SUPPLIED RECORDS –
* BEGIN *
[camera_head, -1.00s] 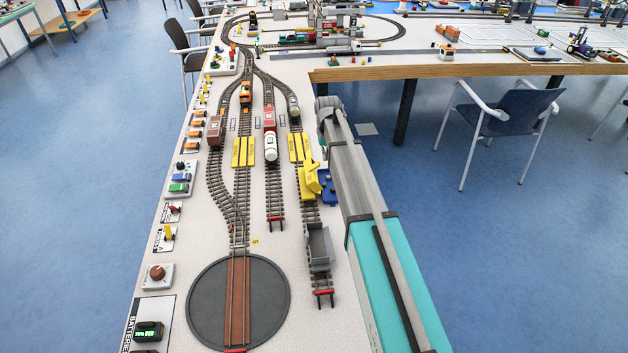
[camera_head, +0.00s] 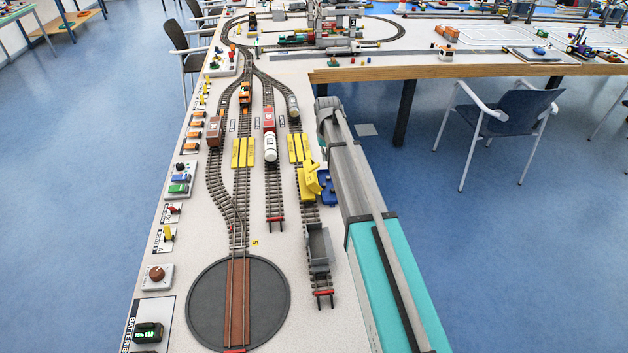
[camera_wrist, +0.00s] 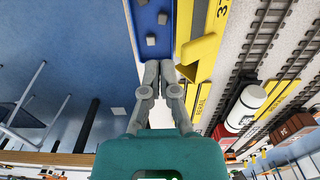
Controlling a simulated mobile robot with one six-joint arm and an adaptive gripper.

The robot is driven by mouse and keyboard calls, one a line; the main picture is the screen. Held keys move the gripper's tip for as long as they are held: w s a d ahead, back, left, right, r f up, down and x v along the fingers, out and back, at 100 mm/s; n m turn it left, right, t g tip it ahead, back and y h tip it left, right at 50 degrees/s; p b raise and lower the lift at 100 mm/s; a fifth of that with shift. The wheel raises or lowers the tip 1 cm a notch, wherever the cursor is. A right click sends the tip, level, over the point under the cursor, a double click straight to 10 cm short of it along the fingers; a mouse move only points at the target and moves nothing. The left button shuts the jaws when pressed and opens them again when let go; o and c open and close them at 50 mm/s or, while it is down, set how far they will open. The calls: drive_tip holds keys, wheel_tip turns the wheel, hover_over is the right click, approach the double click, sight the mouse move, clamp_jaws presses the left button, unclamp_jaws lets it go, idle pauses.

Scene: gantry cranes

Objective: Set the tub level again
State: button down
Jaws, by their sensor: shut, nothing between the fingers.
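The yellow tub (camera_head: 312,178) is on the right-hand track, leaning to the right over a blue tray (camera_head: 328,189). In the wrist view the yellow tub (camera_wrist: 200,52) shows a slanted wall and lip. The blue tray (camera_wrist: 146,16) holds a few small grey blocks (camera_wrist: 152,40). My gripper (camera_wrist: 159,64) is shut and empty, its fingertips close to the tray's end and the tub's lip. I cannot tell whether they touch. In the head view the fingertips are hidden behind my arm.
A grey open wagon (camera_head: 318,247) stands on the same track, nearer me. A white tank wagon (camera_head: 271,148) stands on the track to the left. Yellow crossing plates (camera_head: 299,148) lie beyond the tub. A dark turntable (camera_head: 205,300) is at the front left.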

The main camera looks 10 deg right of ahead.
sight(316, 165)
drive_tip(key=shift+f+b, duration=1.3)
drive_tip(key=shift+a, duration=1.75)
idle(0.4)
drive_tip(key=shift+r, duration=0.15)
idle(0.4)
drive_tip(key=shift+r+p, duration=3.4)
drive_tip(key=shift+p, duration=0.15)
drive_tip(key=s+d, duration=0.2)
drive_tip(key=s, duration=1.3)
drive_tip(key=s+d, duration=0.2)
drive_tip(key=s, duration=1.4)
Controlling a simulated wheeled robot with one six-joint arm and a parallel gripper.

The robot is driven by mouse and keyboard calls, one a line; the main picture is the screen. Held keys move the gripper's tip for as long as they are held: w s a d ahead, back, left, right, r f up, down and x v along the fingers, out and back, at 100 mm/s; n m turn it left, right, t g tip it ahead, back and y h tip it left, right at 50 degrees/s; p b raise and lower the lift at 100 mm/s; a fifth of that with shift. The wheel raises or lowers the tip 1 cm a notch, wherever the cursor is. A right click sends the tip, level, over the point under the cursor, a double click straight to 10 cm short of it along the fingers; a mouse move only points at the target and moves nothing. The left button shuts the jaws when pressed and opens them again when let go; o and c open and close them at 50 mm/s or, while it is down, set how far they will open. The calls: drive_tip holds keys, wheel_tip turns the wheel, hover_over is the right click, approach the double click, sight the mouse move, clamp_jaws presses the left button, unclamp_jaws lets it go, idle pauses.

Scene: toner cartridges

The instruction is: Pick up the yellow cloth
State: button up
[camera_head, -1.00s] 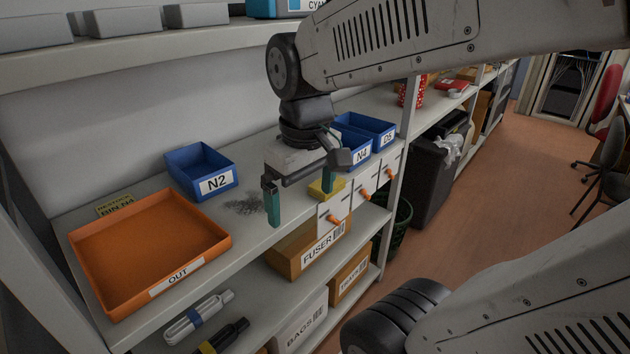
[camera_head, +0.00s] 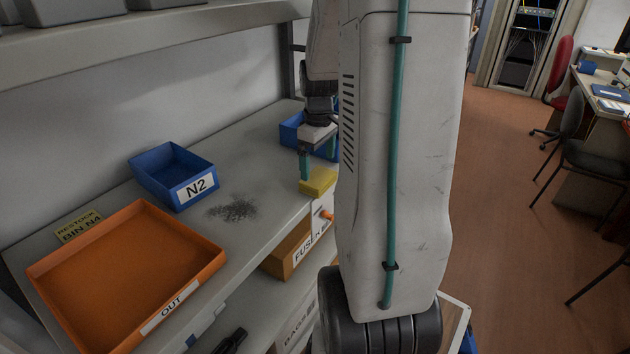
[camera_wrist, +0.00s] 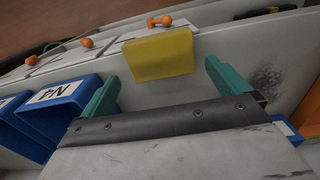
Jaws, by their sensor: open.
* END *
TASK GOAL –
Each line above is to be copied verbatim. Drop any image from the copy.

OUTPUT OF THE TASK –
[camera_head, -1.00s] 
[camera_head, +0.00s] 
[camera_wrist, +0.00s] 
Controlling a simulated mobile robot with one six-joint arm and an adaptive gripper.

The robot is driven by mouse and keyboard calls, one a line; the main picture is the screen. Held keys move the gripper's tip for as long as they are held: w s a d ahead, back, left, right, r f up, down and x v along the fingers, out and back, at 100 mm/s; n m turn it left, right, t g tip it ahead, back and y h tip it left, right at 50 degrees/s; p b raise and lower the lift at 100 mm/s; a fifth of that with shift. The wheel raises or lowers the tip 1 cm a notch, wherever the cursor is. A right click sends the tip, level, over the point under the cursor, a double click straight to 10 cm short of it along the fingers; a mouse move only points at the target and moves nothing. The left button shuts the jaws when pressed and opens them again when let go; o and c open and close them at 50 mm/s or, while it is down, set how far they will open. The calls: drive_tip holds keys, wheel_tip turns the wheel, hover_over is the right click, approach the double click, sight the mouse move, clamp_jaws presses the left button, unclamp_jaws lets it go, idle pauses.

Scene: gantry cranes

Objective: Set the tub level again
State: button down
Jaws, by their sensor: shut, nothing between the fingers.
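The yellow tub (camera_head: 312,178) is on the right-hand track, leaning to the right over a blue tray (camera_head: 328,189). In the wrist view the yellow tub (camera_wrist: 200,52) shows a slanted wall and lip. The blue tray (camera_wrist: 146,16) holds a few small grey blocks (camera_wrist: 152,40). My gripper (camera_wrist: 159,64) is shut and empty, its fingertips close to the tray's end and the tub's lip. I cannot tell whether they touch. In the head view the fingertips are hidden behind my arm.
A grey open wagon (camera_head: 318,247) stands on the same track, nearer me. A white tank wagon (camera_head: 271,148) stands on the track to the left. Yellow crossing plates (camera_head: 299,148) lie beyond the tub. A dark turntable (camera_head: 205,300) is at the front left.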

The main camera looks 10 deg right of ahead.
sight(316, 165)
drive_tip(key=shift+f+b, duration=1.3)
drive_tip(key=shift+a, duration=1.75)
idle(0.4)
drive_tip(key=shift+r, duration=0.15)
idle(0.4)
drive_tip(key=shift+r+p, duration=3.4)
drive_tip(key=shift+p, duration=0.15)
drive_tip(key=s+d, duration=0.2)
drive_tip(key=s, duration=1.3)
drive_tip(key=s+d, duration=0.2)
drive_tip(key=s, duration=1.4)
Controlling a simulated wheeled robot with one six-joint arm and a parallel gripper.

The robot is driven by mouse and keyboard calls, one a line; the main picture is the screen. Held keys move the gripper's tip for as long as they are held: w s a d ahead, back, left, right, r f up, down and x v along the fingers, out and back, at 100 mm/s; n m turn it left, right, t g tip it ahead, back and y h tip it left, right at 50 degrees/s; p b raise and lower the lift at 100 mm/s; a fifth of that with shift. The wheel raises or lowers the tip 1 cm a notch, wherever the cursor is. A right click sends the tip, level, over the point under the cursor, a double click straight to 10 cm short of it along the fingers; a mouse move only points at the target and moves nothing. The left button shuts the jaws when pressed and opens them again when let go; o and c open and close them at 50 mm/s or, while it is down, set how far they will open. The calls: drive_tip holds keys, wheel_tip turns the wheel, hover_over is the right click, approach the double click, sight the mouse move, clamp_jaws presses the left button, unclamp_jaws lets it go, idle pauses.

Scene: toner cartridges

The instruction is: Pick up the yellow cloth
State: button up
[camera_head, -1.00s] 
[camera_head, +0.00s] 
[camera_wrist, +0.00s] 
Jaws, by their sensor: open.

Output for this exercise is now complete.